Repeat everything from the line holding "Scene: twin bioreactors" to the line holding "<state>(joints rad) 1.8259", inclusive, exactly. Leave out the rest.

*** SOURCE DATA

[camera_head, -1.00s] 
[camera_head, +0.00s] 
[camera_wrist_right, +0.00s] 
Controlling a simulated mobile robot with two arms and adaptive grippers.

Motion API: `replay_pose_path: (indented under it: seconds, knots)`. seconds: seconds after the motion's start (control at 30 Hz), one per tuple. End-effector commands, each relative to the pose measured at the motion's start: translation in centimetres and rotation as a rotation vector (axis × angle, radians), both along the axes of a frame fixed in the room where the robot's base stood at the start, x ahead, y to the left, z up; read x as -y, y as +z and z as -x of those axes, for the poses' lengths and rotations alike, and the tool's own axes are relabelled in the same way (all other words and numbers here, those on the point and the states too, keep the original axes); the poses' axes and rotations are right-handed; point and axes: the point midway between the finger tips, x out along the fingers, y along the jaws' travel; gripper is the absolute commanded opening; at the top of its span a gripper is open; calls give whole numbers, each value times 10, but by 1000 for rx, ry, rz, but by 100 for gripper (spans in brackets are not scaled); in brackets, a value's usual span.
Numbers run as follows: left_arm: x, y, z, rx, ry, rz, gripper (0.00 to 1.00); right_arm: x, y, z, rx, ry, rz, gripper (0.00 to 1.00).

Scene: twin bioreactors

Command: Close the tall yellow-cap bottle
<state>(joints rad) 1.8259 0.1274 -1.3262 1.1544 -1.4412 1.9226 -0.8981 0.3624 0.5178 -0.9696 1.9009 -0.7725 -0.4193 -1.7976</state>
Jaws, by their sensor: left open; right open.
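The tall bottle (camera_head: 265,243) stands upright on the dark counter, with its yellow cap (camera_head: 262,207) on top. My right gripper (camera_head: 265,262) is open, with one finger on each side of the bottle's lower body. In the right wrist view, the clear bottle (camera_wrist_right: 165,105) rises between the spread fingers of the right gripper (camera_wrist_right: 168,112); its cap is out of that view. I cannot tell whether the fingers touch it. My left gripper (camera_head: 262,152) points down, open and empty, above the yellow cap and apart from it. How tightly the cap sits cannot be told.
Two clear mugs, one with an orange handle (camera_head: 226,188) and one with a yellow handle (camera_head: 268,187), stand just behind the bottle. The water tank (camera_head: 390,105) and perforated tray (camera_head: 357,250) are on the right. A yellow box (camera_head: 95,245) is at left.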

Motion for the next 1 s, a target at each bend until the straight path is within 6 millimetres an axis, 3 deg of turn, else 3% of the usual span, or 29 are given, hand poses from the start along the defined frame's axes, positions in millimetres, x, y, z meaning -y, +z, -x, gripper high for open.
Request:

******

* [WRITTEN SOLUTION]:
Scene: twin bioreactors

Command: Close the tall yellow-cap bottle
<state>(joints rad) 1.8259 0.1274 -1.3262 1.1544 -1.4412 1.9226 -0.8981 0.3624 0.5178 -0.9696 1.9009 -0.7725 -0.4193 -1.7976</state>

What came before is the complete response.